Alemayehu was sent to the private Rugby School and from there to the Royal Military Academy at Sandhurst. In both institutions he suffered bullying and was an unhappy child. When he turned 18 and lost his royal maintenance, Speedy decided to leave him in the care of Dr. Arthur Ransome, in the city of Leeds. He died soon after of pleurisy, convinced that someone had poisoned him and still pining for his native Ethiopia. “Much pained and shocked to have learned, through a telegram, of the death this very morning of good Alemayehu,” Queen Victoria wrote in her diary. “It is so sad! So alone, in a strange country, without a single relative [...] His life was not a happy one. Full of difficulties of all kinds. So sensitive, always thinking that people were staring at him because of the color of his skin. We are all very sad,” wrote the monarch.

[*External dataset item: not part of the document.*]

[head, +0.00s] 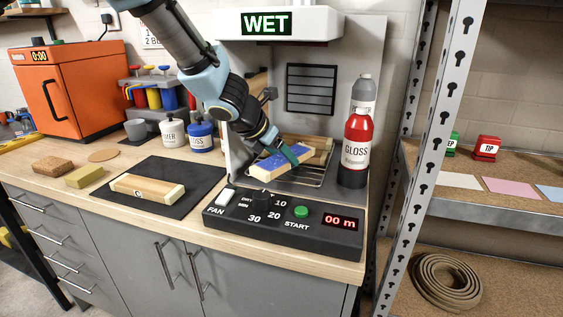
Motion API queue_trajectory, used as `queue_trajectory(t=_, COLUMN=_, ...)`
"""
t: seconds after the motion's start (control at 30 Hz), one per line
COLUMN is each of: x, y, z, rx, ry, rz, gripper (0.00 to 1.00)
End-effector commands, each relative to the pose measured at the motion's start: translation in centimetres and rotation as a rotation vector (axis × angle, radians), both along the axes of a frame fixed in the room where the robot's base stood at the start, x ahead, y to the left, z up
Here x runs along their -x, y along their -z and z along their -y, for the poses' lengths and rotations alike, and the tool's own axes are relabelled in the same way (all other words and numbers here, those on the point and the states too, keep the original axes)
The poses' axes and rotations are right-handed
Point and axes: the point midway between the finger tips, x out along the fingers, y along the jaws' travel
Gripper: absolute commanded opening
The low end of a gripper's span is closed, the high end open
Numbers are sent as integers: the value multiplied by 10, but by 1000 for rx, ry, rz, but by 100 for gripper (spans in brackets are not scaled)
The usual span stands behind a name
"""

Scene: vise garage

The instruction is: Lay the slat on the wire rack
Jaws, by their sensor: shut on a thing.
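A slat with a blue painted face and bare wood ends (270,168) is in my gripper (290,155). The gripper's teal fingers are shut on it near its right side. The slat is at the wire rack (313,181) in the open booth under the WET sign. I cannot tell whether it touches the rack or is just above it. A bare wood piece (322,145) shows behind the slat, partly hidden. Another pale slat (147,188) lies on the dark mat (187,172) to the left.
A control panel (283,219) with a FAN switch and START button lies in front of the rack. A red GLOSS bottle (356,150) and a grey bottle (364,92) stand close to the rack's right. Paint jars (201,137) stand left of the booth. A metal shelf post (425,120) rises at right.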

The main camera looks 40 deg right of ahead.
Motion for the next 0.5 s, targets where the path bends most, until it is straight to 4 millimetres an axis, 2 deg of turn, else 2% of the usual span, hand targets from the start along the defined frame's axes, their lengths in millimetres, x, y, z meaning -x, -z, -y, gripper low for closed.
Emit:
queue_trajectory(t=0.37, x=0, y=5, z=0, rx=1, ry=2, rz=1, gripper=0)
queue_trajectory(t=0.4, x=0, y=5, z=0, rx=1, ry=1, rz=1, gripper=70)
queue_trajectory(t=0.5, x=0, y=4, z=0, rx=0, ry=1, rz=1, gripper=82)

Queen Victoria decided to bury Alemayehu in St. George’s Chapel at Windsor Castle, not in the royal crypt where the remains of Henry VIII and now Elizabeth II rest, but in the catacombs adjacent to the chapel. “A bronze plaque in the central nave of St. George’s contains the words written by Queen Victoria herself, ‘I was a stranger and ye took me in.’ But Alamayehu’s body rests in the brick crypt outside the chapel. He was not welcomed ‘inside,’” Lemn Sissay, a British author and broadcaster of Ethiopian origin, has denounced.

In March 2019, the United Kingdom presented a lock of Emperor Tewodros II’s hair to an Ethiopian government delegation at the National Army Museum in London.